To this mix add 1 or 2 tablespoons ice water. That’s right, we’re dealing with tablespoons of water. Use a spatula to turn and press the flour to incorporate the water. Continue adding water a tablespoon at a time until a dough begins to form. It won’t look like a dough yet, but you should be able to gather it with your hands and press it together. When it just holds together, you can stop adding water. Pour the dough onto a floured work surface, press it into a disk about 3/4-inch thick and wrap in plastic. Store the dough in the refrigerator several hours or overnight.

Pre-bake your crust by again turning the dough onto a floured work surface and rolling it out into a circle large enough to overlap the edges of a 9-inch pie plate. Now, wrap the dough around your rolling pin–dusted with flour–lift and transfer the dough to the pie plate. Press the dough into the bottom edge of the pan. Use a sharp knife to trim away the excess dough from the edges and crimp the edge with your fingers to make a decorative presentation. (We then lined the inside of the dough with aluminum foil and filled the bottom with ceramic pie weights–little marbles that hold the crust’s shape while it’s in the oven. Skip this if you don’t have the pie weights.)

Do try this at home


Bake the dough in a 375-degree oven for 20 minutes, or until it is fairly firm to the touch and beginning to lightly brown. Remove and set on a wire rack to cool.

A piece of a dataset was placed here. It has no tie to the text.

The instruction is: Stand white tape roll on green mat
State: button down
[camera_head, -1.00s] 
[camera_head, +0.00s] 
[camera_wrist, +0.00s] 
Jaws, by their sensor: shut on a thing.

Meanwhile, for the custard, mix together in a large bowl 2 large eggs plus two yolks. (The kids always have a blast with this. We separate the eggs by cracking them into their cupped hands.) Add 1 cup milk, 1 cup heavy cream. Stir in 1/2 teaspoon salt, 1/2 teaspoon white pepper and a generous pinch nutmeg.

Use about 2 ounces each chopped frozen spinach (wrung dry), chopped mushrooms and grated Gruyere cheese. The original recipe I used as a guide for this called for a ridiculous amount of these ingredients. We just eyeballed it, adding only enough to make their presence known in the finished pie. Add too much, and you won’t have room for the egg custard, which binds everything together. As it was, we had some of the egg mix left over.

Place the crust with the filling on a sheet pan and place this on the middle rack of the oven heated to 375 degrees. Only now do you pour the egg mix into the pie shell. You don’t want to be to carrying a shell filled to the brim with egg liquid across the kitchen after all.

Bake for 38 minutes, or until the quiche is firm to the touch and cooked through. Allow to cool for a while–but do try serving it warm. It makes such an impression, fresh from the oven. Serve with your favorite salad, breakfast, lunch or dinner.